Tracy: We have a Moroccan 7” from the 70s, labeled only in Arabic, that has one of the most searingly heart-breaking vocals ever. I can only call it obscure because I can't read it... the sleeve is non-descript, no one would ever know what a treasure it is.
What are three albums that you'll absolutely never get tired of listening to?
In your opinion, when it comes to contemporary dub these days, who's at the top of their game?
Ezra: It’s hard to say who’s at their own creative peak, but Alter Echo is a master. We’re old friends and collaborators, but I’m also still a big fan of his - I’m in awe of the totally unique sonic world he has created and inhabits... Regardless of vibe or tempo, original or remix, an AE joint always sounds like an AE joint, and no one really knows how he does it. Also Egoless is certainly killing it right now and seems to have mastered the traditional arts to a rare degree.
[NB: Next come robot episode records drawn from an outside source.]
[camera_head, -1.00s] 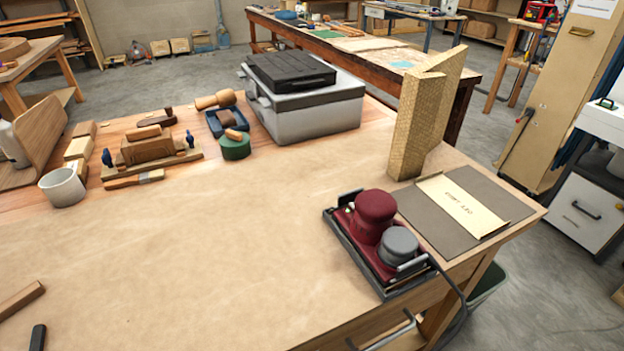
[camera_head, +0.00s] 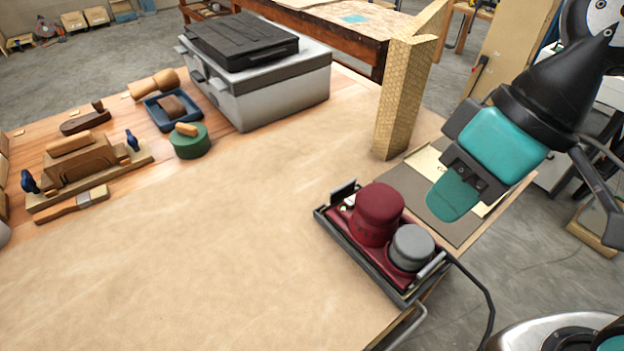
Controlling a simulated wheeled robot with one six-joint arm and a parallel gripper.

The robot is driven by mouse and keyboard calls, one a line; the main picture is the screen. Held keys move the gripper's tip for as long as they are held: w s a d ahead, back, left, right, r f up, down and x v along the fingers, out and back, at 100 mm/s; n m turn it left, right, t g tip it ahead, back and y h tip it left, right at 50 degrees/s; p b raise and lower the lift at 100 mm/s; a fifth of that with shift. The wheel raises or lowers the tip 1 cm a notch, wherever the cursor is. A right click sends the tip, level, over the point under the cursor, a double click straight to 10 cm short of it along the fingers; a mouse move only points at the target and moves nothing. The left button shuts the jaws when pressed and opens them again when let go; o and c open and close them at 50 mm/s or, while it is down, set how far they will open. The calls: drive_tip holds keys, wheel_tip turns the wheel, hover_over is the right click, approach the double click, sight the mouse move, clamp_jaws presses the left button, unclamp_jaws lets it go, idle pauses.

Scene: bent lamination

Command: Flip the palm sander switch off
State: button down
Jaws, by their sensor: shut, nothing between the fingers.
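The palm sander (camera_head: 376,208) has a dark red body and knob, a grey round cap (camera_head: 411,246) and a black base frame. It sits near the right front edge of the brown-covered workbench (camera_head: 220,240), with a black cord running off the edge. A small light spot shows at its far left end by an upright black plate; I cannot make out the switch clearly. My gripper (camera_head: 450,200), teal and black, is shut and empty. In the picture it is to the right of the sander, above the grey sheet, apart from the sander.
A tall tan patterned post (camera_head: 402,95) stands behind the sander. A grey sheet (camera_head: 455,228) with a paper label lies beside it. A grey case (camera_head: 260,90), a wooden plane (camera_head: 85,170) and a green round block (camera_head: 189,142) are at the back left. The bench's middle is clear.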

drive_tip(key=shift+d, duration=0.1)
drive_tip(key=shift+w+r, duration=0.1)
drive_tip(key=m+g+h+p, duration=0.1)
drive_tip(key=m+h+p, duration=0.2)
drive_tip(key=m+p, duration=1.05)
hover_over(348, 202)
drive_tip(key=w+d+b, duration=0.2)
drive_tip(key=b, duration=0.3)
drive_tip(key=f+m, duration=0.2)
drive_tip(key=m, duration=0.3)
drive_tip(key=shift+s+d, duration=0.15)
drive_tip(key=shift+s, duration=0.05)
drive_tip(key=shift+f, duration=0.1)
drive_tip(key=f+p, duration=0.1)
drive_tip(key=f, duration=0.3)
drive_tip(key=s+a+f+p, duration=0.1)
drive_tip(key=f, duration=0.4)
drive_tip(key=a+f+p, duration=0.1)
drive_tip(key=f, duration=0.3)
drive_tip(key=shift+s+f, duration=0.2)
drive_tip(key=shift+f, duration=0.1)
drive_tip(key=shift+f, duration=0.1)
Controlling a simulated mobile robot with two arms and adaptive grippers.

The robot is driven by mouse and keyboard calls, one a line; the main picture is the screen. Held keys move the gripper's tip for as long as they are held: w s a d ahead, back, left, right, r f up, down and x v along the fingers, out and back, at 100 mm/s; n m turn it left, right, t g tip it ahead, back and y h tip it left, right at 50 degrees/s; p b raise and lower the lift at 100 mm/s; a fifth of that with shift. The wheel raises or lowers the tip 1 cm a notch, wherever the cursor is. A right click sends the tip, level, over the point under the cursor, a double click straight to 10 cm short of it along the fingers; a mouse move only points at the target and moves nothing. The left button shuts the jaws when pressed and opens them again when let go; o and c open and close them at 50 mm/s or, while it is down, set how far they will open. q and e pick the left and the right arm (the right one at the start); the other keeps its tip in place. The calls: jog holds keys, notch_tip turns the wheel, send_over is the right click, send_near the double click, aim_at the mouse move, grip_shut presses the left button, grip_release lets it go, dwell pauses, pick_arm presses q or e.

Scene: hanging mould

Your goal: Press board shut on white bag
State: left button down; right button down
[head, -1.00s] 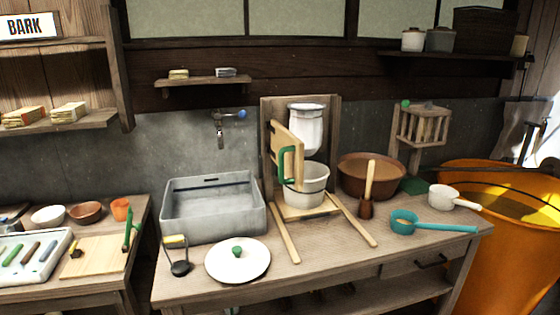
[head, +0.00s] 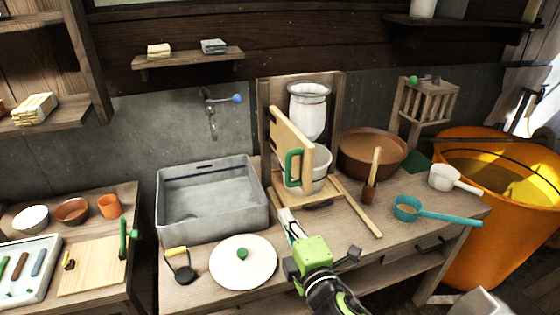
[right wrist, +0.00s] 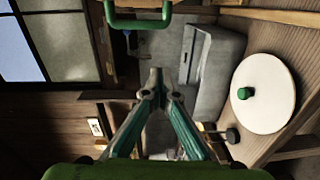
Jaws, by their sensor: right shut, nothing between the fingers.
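The hinged wooden board (head: 288,138) with a green handle (head: 293,168) stands swung out at an angle from its upright wooden frame. The white bag (head: 309,110) hangs from the frame behind and to the right of the board, above a white pot (head: 320,168) that the board partly hides. My right gripper (head: 287,218) is shut and empty, in front of and below the board, apart from the handle. The right wrist view shows its closed fingertips (right wrist: 156,80), with the green handle (right wrist: 138,22) at the top edge. My left gripper is not in view.
A grey basin (head: 212,200) and a white round lid (head: 243,268) are left of the gripper. A brown bowl (head: 372,150), a wooden-handled tool (head: 373,175) and a teal ladle (head: 430,212) are to the right. The bench front beside the lid is partly clear.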

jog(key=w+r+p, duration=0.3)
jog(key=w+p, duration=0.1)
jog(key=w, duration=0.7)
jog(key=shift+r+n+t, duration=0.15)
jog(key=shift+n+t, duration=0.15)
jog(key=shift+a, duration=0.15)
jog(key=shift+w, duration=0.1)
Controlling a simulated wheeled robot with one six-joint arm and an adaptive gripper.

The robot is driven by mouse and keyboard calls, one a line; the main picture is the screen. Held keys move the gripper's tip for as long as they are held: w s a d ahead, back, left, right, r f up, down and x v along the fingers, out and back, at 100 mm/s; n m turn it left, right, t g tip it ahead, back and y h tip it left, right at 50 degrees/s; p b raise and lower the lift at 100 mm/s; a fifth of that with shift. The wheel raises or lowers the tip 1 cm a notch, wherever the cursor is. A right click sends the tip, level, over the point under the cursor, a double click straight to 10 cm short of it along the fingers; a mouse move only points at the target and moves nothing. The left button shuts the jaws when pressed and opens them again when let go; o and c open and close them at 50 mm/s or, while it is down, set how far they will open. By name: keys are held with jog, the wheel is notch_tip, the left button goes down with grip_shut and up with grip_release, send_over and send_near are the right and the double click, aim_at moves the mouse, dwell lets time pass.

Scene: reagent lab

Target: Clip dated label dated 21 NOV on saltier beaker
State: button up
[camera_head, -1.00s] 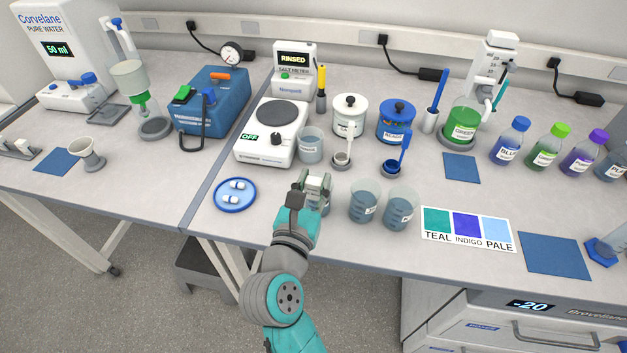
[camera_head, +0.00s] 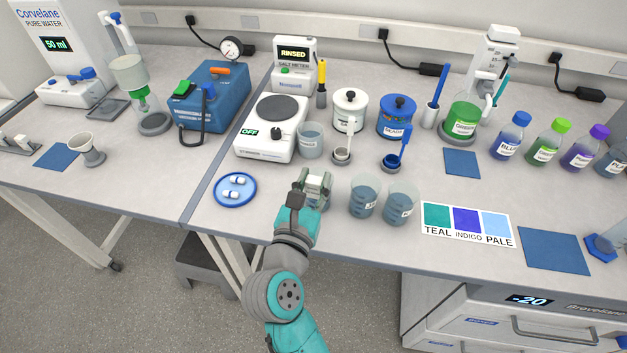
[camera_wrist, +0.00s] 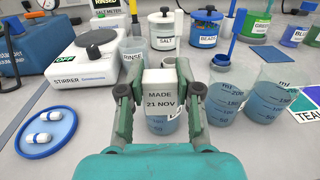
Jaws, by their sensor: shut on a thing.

What’s something you’ve learned through music that has helped you in life (and vice versa)?
Ezra: That music actually matters, just like other kinds of art - that it can change hearts and minds, and once hearts and minds change anything is possible.
Tracy: That the community that a music subculture provides is real. By and large, the people involved as creators and as supporters (or both) have a genuine and meaningful connection to each other. And like Ezra said, that it actually matters.
Please recommend two or three new artists to our readers, which you feel deserve their attention.
Ezra: We have a number of first-time ZamZam artists coming up that we are really excited about: Gulls, from Portland, owner & operator of Boomarm Nation. Titus 12 outta Bristol (big up Ossia for linking us), and Blind Prophet from New York (thanks to True Nature for the link). All on their own vibes, all golden!
What was your dream job as a child?
Ezra: Comic book artist!
Tracy: Any kind of artist!
You are located in Portland, Oregon. What are your favorite spots and secrets in your hometown that you would recommend to somebody that comes around for a visit?
Ezra: Los Gorditos is not a secret, but if we’ve hosted you for more than an hour or two we’ve probably had Soycurl Fajita Burritos there together.